Timur Tengah memasok sebagian besar kebutuhan minyak China dan merupakan penghubung dalam inisiatif Belt and Road, proyek infrastruktur ambisius yang dicanangkan Presiden Xi Jinping untuk menghubungkan pasar di seluruh dunia dan memperluas pengaruh Beijing.
“Sejak perang dimulai, media pemerintah China telah mengkritik Israel dan menyalahkan AS, karena mengobarkan ketegangan di wilayah tersebut. Ada juga peningkatan konten anti semit di internet China yang diawasi dengan ketat,” menurut Yaqiu Wang, direktur penelitian untuk China, Hong Kong dan Taiwan di organisasi nirlaba Freedom House yang berbasis di AS.
Di balik situasi ini, Beijing disebut akan terus terlibat dalam stabilisasi Timur Tengah. Salah satu alasannya adalah kepentingan ekonomi mereka di kawasan itu, yang akan terancam jika konflik meluas.
China kini sangat bergantung pada impor minyak dari luar negeri, dan para analis memperkirakan setengah dari impor tersebut berasal dari negara-negara Teluk.
Negara-negara Timur Tengah semakin menjadi pemain penting dalam Inisiatif Sabuk dan Jalan China (BRI), yang merupakan landasan kebijakan luar negeri dan ekonomi Beijing.

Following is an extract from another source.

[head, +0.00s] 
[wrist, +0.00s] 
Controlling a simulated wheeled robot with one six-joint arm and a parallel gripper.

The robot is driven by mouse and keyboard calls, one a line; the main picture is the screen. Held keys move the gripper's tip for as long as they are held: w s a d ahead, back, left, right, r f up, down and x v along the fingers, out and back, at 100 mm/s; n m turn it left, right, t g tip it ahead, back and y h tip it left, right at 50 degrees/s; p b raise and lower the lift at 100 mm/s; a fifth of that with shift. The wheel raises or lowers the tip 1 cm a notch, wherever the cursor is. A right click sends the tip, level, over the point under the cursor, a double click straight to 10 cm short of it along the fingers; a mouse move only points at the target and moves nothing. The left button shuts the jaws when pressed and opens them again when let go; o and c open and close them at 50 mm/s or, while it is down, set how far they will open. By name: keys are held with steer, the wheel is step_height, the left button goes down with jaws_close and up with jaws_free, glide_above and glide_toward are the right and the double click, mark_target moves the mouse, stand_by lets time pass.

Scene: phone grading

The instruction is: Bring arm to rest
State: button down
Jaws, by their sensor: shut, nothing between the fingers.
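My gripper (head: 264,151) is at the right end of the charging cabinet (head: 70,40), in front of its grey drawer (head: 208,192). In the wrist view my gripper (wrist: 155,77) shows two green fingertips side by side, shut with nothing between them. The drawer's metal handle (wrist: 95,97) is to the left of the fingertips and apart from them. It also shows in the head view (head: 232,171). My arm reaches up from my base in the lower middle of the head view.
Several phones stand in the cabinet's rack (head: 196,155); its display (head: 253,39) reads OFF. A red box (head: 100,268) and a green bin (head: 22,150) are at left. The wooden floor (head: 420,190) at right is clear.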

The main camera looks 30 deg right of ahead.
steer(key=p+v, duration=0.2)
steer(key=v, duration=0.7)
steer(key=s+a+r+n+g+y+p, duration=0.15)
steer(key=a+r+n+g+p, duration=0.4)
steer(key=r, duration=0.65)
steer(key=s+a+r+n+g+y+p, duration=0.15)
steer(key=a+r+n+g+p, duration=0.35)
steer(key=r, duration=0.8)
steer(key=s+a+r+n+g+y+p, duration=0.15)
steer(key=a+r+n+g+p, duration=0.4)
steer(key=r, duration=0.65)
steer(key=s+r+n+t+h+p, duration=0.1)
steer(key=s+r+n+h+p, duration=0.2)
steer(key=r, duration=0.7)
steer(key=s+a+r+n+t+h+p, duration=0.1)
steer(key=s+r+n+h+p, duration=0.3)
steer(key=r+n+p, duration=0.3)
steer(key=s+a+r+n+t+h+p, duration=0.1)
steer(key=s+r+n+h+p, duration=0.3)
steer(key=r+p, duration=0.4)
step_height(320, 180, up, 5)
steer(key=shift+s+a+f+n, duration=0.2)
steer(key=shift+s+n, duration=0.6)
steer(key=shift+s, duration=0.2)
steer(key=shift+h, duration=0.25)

Alasan lainnya adalah penyelesaian dari konflik ini akan memberikan peluang emas bagi Beijing untuk meningkatkan reputasinya.
Bila perang usai karena China, Negeri Tirai Bambu akan dicap sebagai pelamar yang lebih baik bagi dunia dibandingkan AS, yang merupakan rivalnya.
“Sejauh ini, China menahan diri untuk tidak menyerang AS karena dukungannya terhadap Israel. Namun pada saat yang sama, media pemerintah “memulai respons nasionalis” dengan menghubungkan apa yang terjadi di Timur Tengah dengan dukungan AS terhadap Israel,” kata ahli kebijakan Luar Negeri China, Dawn Murphy.